Diversified Gas & Oil has expanded its fully underwritten borrowing base to $950 million.
Following the company’s successful acquisition of Appalachian gas producing assets from HG Energy II Appalachian, Diversified’s bank syndicate, led by KeyBank, has been enlarged. Accordingly, the borrowing base available under its $1.5 billion facility has been increased 31% from $725 million to $950 million.
Funded in part by its senior secured revolving credit facility first agreed to in March 2018, the company has acquired more than $1.3 billion of long-life, low-decline gas and oil producing assets in the Appalachian Basin contributing to pro-forma daily net production of more than 90,000 barrels of oil equivalent per day.
The bank syndicate has increased from 12 to 14 banks and now includes DNB Bank and BBVA Compass. Royal Bank of Canada joined the bank syndicate at the company’s previous redetermination in December 2018.
The company has also negotiated a 25 basis points reduction to each tier of the facility’s pricing grid, lowering the spread by nearly 10%. The current pricing grid for amounts drawn on its facility is LIBOR plus 2.0%-3.0%, depending on utilization.
Reflective of the higher borrowing base and underpinned by the quality of the acquired assets, the company’s post-acquisition liquidity exceeds pre-acquisition levels while leverage remains unchanged at 1.8x Net Debt-to-EBITDA. Diversified’s current liquidity is approximately $330 million and remains available to fund organic development and further acquisitions.
Rusty Hutson, Jr., CEO of Diversified, said, ”I would like to express my gratitude to our banking group for their continued commitment to Diversified’s vision. We are thrilled to welcome RBC, DNB and BBVA Compass to the family of world-class banks participating in our facility. It’s hard to believe that the credit facility we established in March 2018 with a borrowing base of $200 million has grown nearly 500% in just one year to its current $950 million level, which is a reflection of the high-quality, long-life reserves that underpin our assets.

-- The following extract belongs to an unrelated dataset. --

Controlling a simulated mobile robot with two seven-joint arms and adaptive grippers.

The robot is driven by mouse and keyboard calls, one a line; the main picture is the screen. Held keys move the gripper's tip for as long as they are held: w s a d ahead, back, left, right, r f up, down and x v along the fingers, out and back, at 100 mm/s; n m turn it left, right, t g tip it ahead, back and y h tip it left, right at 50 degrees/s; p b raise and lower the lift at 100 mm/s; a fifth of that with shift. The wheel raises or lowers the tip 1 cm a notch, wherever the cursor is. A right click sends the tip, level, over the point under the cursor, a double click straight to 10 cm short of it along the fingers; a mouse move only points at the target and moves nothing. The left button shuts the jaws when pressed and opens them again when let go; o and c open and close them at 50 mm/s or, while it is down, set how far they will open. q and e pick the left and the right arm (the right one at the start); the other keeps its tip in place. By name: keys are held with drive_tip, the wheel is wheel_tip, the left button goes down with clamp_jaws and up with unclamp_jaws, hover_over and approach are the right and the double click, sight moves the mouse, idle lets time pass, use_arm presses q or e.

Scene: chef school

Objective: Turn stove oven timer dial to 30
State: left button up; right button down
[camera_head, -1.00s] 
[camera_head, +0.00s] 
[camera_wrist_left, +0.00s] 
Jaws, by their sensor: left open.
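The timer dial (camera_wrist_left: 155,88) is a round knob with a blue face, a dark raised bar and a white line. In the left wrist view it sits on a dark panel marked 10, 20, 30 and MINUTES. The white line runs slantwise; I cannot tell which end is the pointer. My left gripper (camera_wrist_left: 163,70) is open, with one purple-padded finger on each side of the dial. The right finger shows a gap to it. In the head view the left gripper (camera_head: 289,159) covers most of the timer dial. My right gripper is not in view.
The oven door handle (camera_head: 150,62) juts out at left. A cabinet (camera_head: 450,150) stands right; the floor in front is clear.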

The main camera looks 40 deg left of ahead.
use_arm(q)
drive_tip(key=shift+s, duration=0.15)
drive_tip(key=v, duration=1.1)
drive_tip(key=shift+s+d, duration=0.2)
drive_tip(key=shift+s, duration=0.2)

With liquidity exceeding $330 million and a lower interest rate on borrowings, we can complete meaningful acquisitions without the need for additional equity raises while simultaneously maintaining our commitment to low leverage with net debt-to-EBITDA of approximately 2x.”
Diversified Gas & Oil acquires and operates gas- and oil-producing assets in the Appalachian Basin of the U.S.